Am I now trying to win the approval of human beings, or of God? Or am I trying to please people? If I were still trying to please people, I would not be a servant of Christ. Galatians 1:10 NIV
It's a good thing I've come to an age where I'm not all that concerned about pleasing people. I mean, I think I have reached that stage where I'm the crazy old lady telling funny stories, and I'm good with that! I can think of a thousand reasons why trying to win the approval of humans is a waste of energy.

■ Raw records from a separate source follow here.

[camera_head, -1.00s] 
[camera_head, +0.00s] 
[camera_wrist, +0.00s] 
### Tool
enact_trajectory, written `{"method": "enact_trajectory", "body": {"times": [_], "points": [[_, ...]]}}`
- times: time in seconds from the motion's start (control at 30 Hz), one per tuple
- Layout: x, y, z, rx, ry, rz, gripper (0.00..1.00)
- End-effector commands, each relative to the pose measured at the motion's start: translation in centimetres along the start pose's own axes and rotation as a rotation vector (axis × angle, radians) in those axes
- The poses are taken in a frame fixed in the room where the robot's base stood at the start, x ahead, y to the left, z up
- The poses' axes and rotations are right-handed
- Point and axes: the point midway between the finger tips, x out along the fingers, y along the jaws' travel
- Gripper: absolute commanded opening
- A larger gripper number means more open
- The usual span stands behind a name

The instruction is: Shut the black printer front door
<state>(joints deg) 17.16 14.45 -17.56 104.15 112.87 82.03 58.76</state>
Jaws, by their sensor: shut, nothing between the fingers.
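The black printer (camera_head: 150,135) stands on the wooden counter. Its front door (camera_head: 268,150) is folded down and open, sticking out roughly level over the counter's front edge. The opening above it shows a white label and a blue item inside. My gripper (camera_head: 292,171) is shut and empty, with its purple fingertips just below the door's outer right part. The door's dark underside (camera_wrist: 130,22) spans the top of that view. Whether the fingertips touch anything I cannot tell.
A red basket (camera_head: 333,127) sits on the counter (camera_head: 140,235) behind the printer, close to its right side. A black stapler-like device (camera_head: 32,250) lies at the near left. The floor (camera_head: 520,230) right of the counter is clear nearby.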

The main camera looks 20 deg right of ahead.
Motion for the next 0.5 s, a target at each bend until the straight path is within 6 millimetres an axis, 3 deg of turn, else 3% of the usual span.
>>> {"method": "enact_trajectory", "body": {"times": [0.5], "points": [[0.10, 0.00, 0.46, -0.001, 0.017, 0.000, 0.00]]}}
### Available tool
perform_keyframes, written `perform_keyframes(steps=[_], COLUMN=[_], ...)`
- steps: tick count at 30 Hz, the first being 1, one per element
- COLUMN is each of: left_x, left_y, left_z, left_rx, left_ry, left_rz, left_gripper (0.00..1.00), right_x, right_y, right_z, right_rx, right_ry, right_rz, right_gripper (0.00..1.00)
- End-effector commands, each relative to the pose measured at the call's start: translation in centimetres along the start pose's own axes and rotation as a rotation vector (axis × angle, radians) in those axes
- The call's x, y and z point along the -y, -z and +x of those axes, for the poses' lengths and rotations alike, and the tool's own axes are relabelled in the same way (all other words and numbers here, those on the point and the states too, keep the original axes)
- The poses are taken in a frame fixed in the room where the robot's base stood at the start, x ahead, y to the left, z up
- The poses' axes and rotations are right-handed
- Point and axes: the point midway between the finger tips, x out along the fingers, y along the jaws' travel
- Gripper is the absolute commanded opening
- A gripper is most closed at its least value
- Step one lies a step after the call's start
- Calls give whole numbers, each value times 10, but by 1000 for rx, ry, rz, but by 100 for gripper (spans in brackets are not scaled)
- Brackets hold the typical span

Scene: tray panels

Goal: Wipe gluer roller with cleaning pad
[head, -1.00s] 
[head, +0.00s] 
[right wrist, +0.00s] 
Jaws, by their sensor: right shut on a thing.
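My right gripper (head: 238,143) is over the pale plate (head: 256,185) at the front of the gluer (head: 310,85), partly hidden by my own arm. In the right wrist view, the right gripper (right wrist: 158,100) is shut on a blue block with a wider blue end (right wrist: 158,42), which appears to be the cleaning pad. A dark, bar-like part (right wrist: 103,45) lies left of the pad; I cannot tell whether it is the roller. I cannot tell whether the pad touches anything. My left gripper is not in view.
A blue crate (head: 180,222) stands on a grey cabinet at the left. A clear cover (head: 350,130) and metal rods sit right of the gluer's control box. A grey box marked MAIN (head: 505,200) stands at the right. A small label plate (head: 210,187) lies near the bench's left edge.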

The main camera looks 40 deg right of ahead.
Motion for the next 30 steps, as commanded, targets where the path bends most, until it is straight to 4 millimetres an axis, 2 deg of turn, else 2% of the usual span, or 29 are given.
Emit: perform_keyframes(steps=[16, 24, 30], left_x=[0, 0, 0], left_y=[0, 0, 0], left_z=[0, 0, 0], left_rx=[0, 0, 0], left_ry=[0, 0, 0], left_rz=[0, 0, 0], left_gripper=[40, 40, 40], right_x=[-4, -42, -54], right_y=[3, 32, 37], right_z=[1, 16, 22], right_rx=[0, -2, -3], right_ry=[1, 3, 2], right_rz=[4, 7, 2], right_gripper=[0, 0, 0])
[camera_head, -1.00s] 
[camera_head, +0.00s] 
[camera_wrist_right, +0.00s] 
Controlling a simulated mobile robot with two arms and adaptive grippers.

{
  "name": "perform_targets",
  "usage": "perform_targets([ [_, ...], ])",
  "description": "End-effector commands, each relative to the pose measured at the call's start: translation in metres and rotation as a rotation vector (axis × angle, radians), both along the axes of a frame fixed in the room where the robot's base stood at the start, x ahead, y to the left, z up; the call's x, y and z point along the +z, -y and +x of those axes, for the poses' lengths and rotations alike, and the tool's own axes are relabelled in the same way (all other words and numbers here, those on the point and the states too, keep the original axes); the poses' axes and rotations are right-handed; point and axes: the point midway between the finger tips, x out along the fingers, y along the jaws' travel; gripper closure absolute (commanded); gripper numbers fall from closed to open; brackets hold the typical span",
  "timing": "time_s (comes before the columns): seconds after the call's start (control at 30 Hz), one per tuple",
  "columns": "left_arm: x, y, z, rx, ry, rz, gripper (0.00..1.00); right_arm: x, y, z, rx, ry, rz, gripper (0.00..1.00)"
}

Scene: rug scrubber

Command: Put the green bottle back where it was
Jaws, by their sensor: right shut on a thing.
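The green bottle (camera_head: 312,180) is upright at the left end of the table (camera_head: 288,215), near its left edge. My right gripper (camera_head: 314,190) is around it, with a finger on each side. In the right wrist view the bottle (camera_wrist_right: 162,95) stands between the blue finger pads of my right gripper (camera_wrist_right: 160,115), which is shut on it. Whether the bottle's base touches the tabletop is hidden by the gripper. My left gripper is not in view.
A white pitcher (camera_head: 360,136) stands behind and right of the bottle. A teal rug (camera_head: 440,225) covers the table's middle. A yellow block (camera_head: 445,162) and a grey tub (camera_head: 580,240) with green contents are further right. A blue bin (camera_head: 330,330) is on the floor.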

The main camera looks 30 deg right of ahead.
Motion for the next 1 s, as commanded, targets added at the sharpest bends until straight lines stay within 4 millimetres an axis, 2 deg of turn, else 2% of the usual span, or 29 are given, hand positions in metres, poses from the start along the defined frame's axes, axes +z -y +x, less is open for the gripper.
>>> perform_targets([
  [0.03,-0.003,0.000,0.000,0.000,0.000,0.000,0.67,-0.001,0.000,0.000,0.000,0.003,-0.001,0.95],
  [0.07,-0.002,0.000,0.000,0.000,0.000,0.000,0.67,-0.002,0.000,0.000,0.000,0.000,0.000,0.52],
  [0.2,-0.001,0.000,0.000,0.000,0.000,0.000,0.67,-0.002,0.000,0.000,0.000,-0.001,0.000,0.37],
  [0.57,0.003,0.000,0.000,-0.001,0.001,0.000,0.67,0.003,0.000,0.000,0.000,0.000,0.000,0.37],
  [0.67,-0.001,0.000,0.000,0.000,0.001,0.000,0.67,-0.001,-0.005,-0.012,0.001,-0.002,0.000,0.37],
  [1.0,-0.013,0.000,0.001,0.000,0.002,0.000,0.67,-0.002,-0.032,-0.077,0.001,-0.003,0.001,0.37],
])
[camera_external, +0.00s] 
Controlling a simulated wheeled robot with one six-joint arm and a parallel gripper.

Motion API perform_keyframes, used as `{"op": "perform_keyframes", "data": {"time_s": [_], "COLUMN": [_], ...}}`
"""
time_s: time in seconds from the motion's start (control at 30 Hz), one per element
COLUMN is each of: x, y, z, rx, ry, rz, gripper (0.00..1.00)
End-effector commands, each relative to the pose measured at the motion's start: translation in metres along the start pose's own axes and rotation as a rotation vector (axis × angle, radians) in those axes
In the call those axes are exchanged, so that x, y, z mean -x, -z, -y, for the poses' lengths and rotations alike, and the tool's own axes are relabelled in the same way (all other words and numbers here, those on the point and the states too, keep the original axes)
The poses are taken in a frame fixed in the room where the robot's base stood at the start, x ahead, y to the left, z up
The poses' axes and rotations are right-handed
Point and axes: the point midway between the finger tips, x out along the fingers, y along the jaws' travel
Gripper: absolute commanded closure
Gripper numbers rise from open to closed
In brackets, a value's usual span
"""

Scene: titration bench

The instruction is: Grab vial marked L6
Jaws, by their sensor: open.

I will never be the size that Hollywood thinks is normal. I'll never be that tall either so I guess I'm ok. I'll never have flat abs or perfect muscle tone. I'll never not make mistakes at whatever I try. I'll inevitably hurt someone's feelings, unintentionally, but it could still happen. My hair will be brown until it turns gray so I'll never be that girl in a country song...they're always blue eyed with blonde hair. I'll never be famous.
I am not all this but what I am is so much more. I'm a wife, a mother, a companion, a Ninny, a sister, an aunt, a daughter, a child of the King and a servant of the Lord. I don't have to be perfect because I am perfectly loved and made perfect in His righteousness. I don't have to be a certain size because God judges my heart and is not concerned about my earthly form.
So a people pleaser? Well, actually I am but in the form of a peace keeper. I am humbled in my calling and intent on using my gifts to bring honor to Him. That's being a servant of the Lord.